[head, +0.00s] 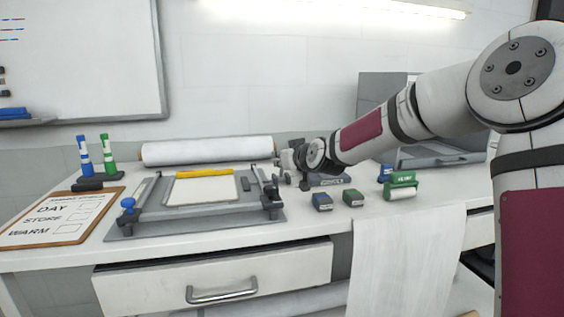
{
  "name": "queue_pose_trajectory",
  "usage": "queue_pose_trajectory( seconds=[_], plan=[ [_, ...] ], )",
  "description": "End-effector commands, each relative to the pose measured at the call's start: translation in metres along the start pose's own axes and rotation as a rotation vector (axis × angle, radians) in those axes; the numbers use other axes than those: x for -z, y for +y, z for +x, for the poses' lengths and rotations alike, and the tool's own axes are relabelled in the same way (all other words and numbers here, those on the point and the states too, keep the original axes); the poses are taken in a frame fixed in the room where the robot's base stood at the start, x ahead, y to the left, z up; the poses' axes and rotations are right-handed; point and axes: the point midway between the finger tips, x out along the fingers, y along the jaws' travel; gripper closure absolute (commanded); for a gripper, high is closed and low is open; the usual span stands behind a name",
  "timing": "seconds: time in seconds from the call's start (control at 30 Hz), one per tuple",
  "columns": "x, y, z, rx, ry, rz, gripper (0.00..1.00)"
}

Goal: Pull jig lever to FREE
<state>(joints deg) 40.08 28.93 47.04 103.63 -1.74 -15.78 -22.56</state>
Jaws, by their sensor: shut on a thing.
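The jig (240,219) is a grey plate on the bench with a white sheet (202,190) and a yellow bar (204,173) across its far edge. A blue knob (128,203) stands at its near left corner, and dark clamp parts (270,197) stand along its right side. My gripper (283,163) reaches in from the right, low over the bench beside the jig's far right side. It is shut on the jig lever, which is mostly hidden by the fingers. I cannot make out the contact or the lever's angle.
A labelled grey block (331,180) sits just right of my gripper. A white roll (207,150) lies behind; a clipboard (62,217) and marker pens (84,155) are left.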

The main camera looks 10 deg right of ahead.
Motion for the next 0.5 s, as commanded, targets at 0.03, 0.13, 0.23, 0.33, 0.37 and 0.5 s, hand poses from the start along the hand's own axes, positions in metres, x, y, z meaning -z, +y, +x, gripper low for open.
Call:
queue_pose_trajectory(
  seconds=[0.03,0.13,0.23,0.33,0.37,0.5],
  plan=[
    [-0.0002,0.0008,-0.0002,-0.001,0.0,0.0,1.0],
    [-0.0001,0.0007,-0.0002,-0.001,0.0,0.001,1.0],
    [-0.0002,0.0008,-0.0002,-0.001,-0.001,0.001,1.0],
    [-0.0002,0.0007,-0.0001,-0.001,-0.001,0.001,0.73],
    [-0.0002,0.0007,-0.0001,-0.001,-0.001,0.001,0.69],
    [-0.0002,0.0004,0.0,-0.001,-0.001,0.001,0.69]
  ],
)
━━━━━━━━━━━━━━━━━━━━
*WHAT IS ASKED:* From the first line of the material down to the line containing "<state>(joints deg) 40.08", inclusive, return each line exactly, skipping any picture.

*IN RESPONSE:*
[head, +0.00s] 
{
  "name": "queue_pose_trajectory",
  "usage": "queue_pose_trajectory( seconds=[_], plan=[ [_, ...] ], )",
  "description": "End-effector commands, each relative to the pose measured at the call's start: translation in metres along the start pose's own axes and rotation as a rotation vector (axis × angle, radians) in those axes; the numbers use other axes than those: x for -z, y for +y, z for +x, for the poses' lengths and rotations alike, and the tool's own axes are relabelled in the same way (all other words and numbers here, those on the point and the states too, keep the original axes); the poses are taken in a frame fixed in the room where the robot's base stood at the start, x ahead, y to the left, z up; the poses' axes and rotations are right-handed; point and axes: the point midway between the finger tips, x out along the fingers, y along the jaws' travel; gripper closure absolute (commanded); for a gripper, high is closed and low is open; the usual span stands behind a name",
  "timing": "seconds: time in seconds from the call's start (control at 30 Hz), one per tuple",
  "columns": "x, y, z, rx, ry, rz, gripper (0.00..1.00)"
}

Goal: Pull jig lever to FREE
<state>(joints deg) 40.08 28.93 47.04 103.63 -1.74 -15.78 -22.56</state>

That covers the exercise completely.